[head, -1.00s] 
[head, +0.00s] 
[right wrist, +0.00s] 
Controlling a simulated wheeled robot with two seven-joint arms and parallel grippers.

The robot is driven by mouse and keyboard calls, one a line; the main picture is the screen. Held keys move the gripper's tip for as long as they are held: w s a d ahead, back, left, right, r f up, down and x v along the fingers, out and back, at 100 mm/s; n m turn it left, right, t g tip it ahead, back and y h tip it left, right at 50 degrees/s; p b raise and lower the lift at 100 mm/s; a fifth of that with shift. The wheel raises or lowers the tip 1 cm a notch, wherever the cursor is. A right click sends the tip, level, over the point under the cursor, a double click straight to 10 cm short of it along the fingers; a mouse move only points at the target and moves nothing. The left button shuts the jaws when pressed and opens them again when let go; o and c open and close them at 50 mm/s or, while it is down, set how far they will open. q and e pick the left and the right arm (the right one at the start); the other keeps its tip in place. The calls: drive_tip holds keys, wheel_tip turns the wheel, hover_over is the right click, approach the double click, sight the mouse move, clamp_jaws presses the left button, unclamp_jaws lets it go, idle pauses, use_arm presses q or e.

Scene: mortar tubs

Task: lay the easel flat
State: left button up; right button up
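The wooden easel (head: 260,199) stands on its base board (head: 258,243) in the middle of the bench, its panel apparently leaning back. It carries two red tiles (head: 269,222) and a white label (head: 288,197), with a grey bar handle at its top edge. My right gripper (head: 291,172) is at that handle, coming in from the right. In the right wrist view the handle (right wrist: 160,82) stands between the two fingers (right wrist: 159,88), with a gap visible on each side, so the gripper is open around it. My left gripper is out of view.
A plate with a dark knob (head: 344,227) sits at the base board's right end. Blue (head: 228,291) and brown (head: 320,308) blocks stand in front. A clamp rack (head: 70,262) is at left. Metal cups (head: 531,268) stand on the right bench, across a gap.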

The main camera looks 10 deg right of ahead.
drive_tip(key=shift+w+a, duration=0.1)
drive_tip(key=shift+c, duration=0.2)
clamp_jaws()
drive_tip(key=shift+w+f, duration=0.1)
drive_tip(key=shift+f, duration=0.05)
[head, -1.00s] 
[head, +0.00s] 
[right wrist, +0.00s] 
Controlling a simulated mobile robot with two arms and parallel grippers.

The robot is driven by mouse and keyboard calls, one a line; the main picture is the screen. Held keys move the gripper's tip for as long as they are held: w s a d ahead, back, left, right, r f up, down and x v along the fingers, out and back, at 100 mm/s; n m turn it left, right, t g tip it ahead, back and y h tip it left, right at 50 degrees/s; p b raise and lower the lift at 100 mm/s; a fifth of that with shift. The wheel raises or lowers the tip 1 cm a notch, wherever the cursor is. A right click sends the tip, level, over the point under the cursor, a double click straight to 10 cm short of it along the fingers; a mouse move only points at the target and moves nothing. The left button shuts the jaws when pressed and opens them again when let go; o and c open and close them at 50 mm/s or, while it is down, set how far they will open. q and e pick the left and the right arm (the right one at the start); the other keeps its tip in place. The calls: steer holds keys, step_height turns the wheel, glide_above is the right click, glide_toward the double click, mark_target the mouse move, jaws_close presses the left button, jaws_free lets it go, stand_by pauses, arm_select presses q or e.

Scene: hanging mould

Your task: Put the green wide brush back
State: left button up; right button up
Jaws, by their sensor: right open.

· · · · ·

WHAT THE TASK REQUIRES |
Print the whole listing exactly as it is.

FULL SOLUTION |
[head, -1.00s] 
[head, +0.00s] 
[right wrist, +0.00s] 
Controlling a simulated wheeled robot with two seven-joint arms and parallel grippers.

The robot is driven by mouse and keyboard calls, one a line; the main picture is the screen. Held keys move the gripper's tip for as long as they are held: w s a d ahead, back, left, right, r f up, down and x v along the fingers, out and back, at 100 mm/s; n m turn it left, right, t g tip it ahead, back and y h tip it left, right at 50 degrees/s; p b raise and lower the lift at 100 mm/s; a fifth of that with shift. The wheel raises or lowers the tip 1 cm a notch, wherever the cursor is. A right click sends the tip, level, over the point under the cursor, a double click straight to 10 cm short of it along the fingers; a mouse move only points at the target and moves nothing. The left button shuts the jaws when pressed and opens them again when let go; o and c open and close them at 50 mm/s or, while it is down, set how far they will open. q and e pick the left and the right arm (the right one at the start); the other keeps its tip in place. The calls: drive_tip holds keys, wheel_tip turns the wheel, hover_over is the right click, approach the double click, sight the mouse move, clamp_jaws presses the left button, unclamp_jaws lets it go, idle pauses, use_arm presses q or e.

Scene: mortar tubs

Task: lay the easel flat
State: left button up; right button up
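The wooden easel (head: 260,199) stands on its base board (head: 258,243) in the middle of the bench, its panel apparently leaning back. It carries two red tiles (head: 269,222) and a white label (head: 288,197), with a grey bar handle at its top edge. My right gripper (head: 291,172) is at that handle, coming in from the right. In the right wrist view the handle (right wrist: 160,82) stands between the two fingers (right wrist: 159,88), with a gap visible on each side, so the gripper is open around it. My left gripper is out of view.
A plate with a dark knob (head: 344,227) sits at the base board's right end. Blue (head: 228,291) and brown (head: 320,308) blocks stand in front. A clamp rack (head: 70,262) is at left. Metal cups (head: 531,268) stand on the right bench, across a gap.

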The main camera looks 10 deg right of ahead.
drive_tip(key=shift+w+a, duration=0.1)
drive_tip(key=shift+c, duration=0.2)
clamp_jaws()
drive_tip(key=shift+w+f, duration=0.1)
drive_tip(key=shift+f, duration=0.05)
[head, -1.00s] 
[head, +0.00s] 
[right wrist, +0.00s] 
Controlling a simulated mobile robot with two arms and parallel grippers.

The robot is driven by mouse and keyboard calls, one a line; the main picture is the screen. Held keys move the gripper's tip for as long as they are held: w s a d ahead, back, left, right, r f up, down and x v along the fingers, out and back, at 100 mm/s; n m turn it left, right, t g tip it ahead, back and y h tip it left, right at 50 degrees/s; p b raise and lower the lift at 100 mm/s; a fifth of that with shift. The wheel raises or lowers the tip 1 cm a notch, wherever the cursor is. A right click sends the tip, level, over the point under the cursor, a double click straight to 10 cm short of it along the fingers; a mouse move only points at the target and moves nothing. The left button shuts the jaws when pressed and opens them again when let go; o and c open and close them at 50 mm/s or, while it is down, set how far they will open. q and e pick the left and the right arm (the right one at the start); the other keeps its tip in place. The calls: steer holds keys, step_height turns the wheel, glide_above is the right click, glide_toward the double click, mark_target the mouse move, jaws_close presses the left button, jaws_free lets it go, stand_by pauses, arm_select presses q or e.

Scene: hanging mould

Your task: Put the green wide brush back
State: left button up; right button up
Jaws, by their sensor: right open.

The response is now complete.